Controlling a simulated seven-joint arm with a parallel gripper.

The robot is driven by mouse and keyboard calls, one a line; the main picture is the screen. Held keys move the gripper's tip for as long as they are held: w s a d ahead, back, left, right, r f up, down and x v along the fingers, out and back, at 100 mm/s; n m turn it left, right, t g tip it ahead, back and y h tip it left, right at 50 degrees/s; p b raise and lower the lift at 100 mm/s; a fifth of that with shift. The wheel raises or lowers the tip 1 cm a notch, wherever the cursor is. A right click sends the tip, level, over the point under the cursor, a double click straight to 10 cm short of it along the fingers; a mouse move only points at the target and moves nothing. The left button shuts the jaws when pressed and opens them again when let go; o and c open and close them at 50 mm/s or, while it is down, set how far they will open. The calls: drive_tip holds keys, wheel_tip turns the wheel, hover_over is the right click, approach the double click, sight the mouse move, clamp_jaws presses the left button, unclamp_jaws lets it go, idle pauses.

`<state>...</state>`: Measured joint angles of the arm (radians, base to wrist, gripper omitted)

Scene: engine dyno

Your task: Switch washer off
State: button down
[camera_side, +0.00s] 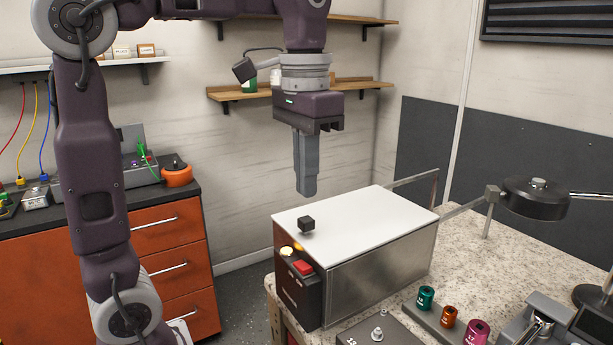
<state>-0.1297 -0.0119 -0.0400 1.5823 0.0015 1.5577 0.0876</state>
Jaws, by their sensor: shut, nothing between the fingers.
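The washer (378,266) is a steel box with a white lid (365,215) on the speckled bench. A small black knob (306,225) stands on the lid near its left edge. The dark front panel carries a red switch (303,267) and a round pale button (287,251). An amber glow shows beside the button, at the panel's upper edge. My gripper (307,193) points straight down above the lid, behind the knob and apart from it. Its fingers are shut with nothing between them.
Teal, orange and magenta sockets (449,316) stand in a holder right of the washer. A black round lamp head (537,197) on an arm is at the right. A metal rail (412,178) rises behind the lid. An orange drawer cabinet (150,250) stands at left.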

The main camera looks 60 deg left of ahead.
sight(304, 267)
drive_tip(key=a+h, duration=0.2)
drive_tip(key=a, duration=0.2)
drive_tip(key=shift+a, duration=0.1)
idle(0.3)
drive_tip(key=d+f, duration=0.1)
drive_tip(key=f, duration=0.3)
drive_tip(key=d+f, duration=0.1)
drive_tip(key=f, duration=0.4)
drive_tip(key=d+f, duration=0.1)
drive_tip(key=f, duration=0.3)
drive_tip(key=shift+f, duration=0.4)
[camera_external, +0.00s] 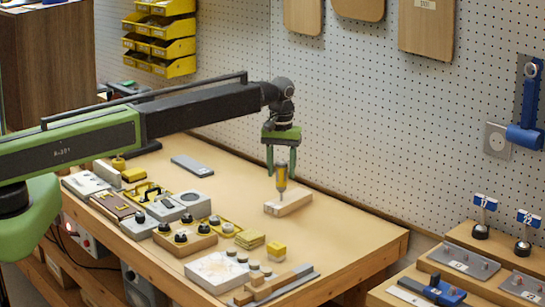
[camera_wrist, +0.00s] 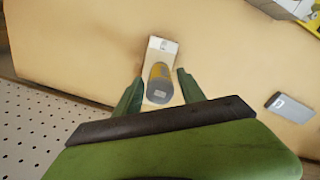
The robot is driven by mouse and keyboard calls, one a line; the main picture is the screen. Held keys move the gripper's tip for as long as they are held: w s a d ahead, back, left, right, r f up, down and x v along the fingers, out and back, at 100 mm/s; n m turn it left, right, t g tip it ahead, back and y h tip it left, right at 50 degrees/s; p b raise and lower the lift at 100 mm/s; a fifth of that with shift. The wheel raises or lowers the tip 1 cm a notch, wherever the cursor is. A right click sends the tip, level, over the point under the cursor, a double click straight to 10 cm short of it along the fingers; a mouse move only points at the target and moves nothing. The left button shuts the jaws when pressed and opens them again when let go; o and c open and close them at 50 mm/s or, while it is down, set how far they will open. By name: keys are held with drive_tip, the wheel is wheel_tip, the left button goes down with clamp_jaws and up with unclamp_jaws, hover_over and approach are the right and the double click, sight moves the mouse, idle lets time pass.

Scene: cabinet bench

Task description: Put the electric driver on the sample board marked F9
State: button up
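The electric driver (camera_external: 281,178), yellow and grey, stands upright on a small pale wooden sample board (camera_external: 295,203) at the right of the bench top. In the wrist view the driver (camera_wrist: 160,84) is seen from above, over the board (camera_wrist: 155,49), whose small label is too small to read. My gripper (camera_external: 281,171) is above the driver, pointing down, with one green finger on each side. In the wrist view my gripper (camera_wrist: 160,75) is open, with gaps between its fingers and the driver. The driver partly hides the board.
The bench top (camera_external: 340,229) is clear around the board. A flat grey block (camera_external: 192,166) lies to the left. Black-knobbed blocks (camera_external: 185,238), a white slab (camera_external: 217,271) and yellow blocks (camera_external: 276,250) crowd the front. A pegboard wall (camera_external: 350,110) rises behind.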

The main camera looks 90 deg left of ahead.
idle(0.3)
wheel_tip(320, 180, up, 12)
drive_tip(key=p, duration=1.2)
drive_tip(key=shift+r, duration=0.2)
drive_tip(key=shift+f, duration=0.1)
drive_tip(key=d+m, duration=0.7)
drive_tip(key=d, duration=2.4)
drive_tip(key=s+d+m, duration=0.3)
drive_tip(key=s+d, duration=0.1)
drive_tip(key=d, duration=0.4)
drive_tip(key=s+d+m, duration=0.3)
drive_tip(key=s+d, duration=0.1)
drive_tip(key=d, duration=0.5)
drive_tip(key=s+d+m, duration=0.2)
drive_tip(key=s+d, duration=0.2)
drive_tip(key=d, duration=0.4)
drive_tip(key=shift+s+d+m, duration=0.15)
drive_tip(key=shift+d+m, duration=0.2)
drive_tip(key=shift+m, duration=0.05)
= = = = = = =
■ **YOUR INSTRUCTIONS**
Omitting all images, print the listing exactly.

■ **RESULT OF THIS TASK**
Controlling a simulated seven-joint arm with a parallel gripper.

The robot is driven by mouse and keyboard calls, one a line; the main picture is the screen. Held keys move the gripper's tip for as long as they are held: w s a d ahead, back, left, right, r f up, down and x v along the fingers, out and back, at 100 mm/s; n m turn it left, right, t g tip it ahead, back and y h tip it left, right at 50 degrees/s; p b raise and lower the lift at 100 mm/s; a fifth of that with shift. The wheel raises or lowers the tip 1 cm a notch, wherever the cursor is. A right click sends the tip, level, over the point under the cursor, a double click straight to 10 cm short of it along the fingers; a mouse move only points at the target and moves nothing. The left button shuts the jaws when pressed and opens them again when let go; o and c open and close them at 50 mm/s or, while it is down, set how far they will open. The calls: drive_tip holds keys, wheel_tip turns the wheel, hover_over is the right click, approach the double click, sight the mouse move, clamp_jaws presses the left button, unclamp_jaws lets it go, idle pauses.

`<state>...</state>`: Measured joint angles of the arm (radians, base to wrist, gripper omitted)

Scene: engine dyno

Your task: Switch washer off
State: button down
[camera_side, +0.00s] 
<state>-0.1297 -0.0119 -0.0400 1.5823 0.0015 1.5577 0.0876</state>
Jaws, by their sensor: shut, nothing between the fingers.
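The washer (378,266) is a steel box with a white lid (365,215) on the speckled bench. A small black knob (306,225) stands on the lid near its left edge. The dark front panel carries a red switch (303,267) and a round pale button (287,251). An amber glow shows beside the button, at the panel's upper edge. My gripper (307,193) points straight down above the lid, behind the knob and apart from it. Its fingers are shut with nothing between them.
Teal, orange and magenta sockets (449,316) stand in a holder right of the washer. A black round lamp head (537,197) on an arm is at the right. A metal rail (412,178) rises behind the lid. An orange drawer cabinet (150,250) stands at left.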

The main camera looks 60 deg left of ahead.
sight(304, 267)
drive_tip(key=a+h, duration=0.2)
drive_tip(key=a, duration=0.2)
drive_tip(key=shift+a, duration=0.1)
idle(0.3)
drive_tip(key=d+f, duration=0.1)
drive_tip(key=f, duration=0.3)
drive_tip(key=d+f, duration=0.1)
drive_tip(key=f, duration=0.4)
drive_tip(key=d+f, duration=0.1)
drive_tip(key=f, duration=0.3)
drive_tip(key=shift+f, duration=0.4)
[camera_external, +0.00s] 
[camera_wrist, +0.00s] 
The robot is driven by mouse and keyboard calls, one a line; the main picture is the screen. Held keys move the gripper's tip for as long as they are held: w s a d ahead, back, left, right, r f up, down and x v along the fingers, out and back, at 100 mm/s; n m turn it left, right, t g tip it ahead, back and y h tip it left, right at 50 degrees/s; p b raise and lower the lift at 100 mm/s; a fifth of that with shift. The wheel raises or lowers the tip 1 cm a notch, wherever the cursor is. A right click sends the tip, level, over the point under the cursor, a double click straight to 10 cm short of it along the fingers; a mouse move only points at the target and moves nothing. The left button shuts the jaws when pressed and opens them again when let go; o and c open and close them at 50 mm/s or, while it is down, set how far they will open. By name: keys are held with drive_tip, the wheel is wheel_tip, the left button goes down with clamp_jaws and up with unclamp_jaws, hover_over and approach are the right and the double click, sight moves the mouse, idle lets time pass.

Scene: cabinet bench

Task description: Put the electric driver on the sample board marked F9
State: button up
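The electric driver (camera_external: 281,178), yellow and grey, stands upright on a small pale wooden sample board (camera_external: 295,203) at the right of the bench top. In the wrist view the driver (camera_wrist: 160,84) is seen from above, over the board (camera_wrist: 155,49), whose small label is too small to read. My gripper (camera_external: 281,171) is above the driver, pointing down, with one green finger on each side. In the wrist view my gripper (camera_wrist: 160,75) is open, with gaps between its fingers and the driver. The driver partly hides the board.
The bench top (camera_external: 340,229) is clear around the board. A flat grey block (camera_external: 192,166) lies to the left. Black-knobbed blocks (camera_external: 185,238), a white slab (camera_external: 217,271) and yellow blocks (camera_external: 276,250) crowd the front. A pegboard wall (camera_external: 350,110) rises behind.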

The main camera looks 90 deg left of ahead.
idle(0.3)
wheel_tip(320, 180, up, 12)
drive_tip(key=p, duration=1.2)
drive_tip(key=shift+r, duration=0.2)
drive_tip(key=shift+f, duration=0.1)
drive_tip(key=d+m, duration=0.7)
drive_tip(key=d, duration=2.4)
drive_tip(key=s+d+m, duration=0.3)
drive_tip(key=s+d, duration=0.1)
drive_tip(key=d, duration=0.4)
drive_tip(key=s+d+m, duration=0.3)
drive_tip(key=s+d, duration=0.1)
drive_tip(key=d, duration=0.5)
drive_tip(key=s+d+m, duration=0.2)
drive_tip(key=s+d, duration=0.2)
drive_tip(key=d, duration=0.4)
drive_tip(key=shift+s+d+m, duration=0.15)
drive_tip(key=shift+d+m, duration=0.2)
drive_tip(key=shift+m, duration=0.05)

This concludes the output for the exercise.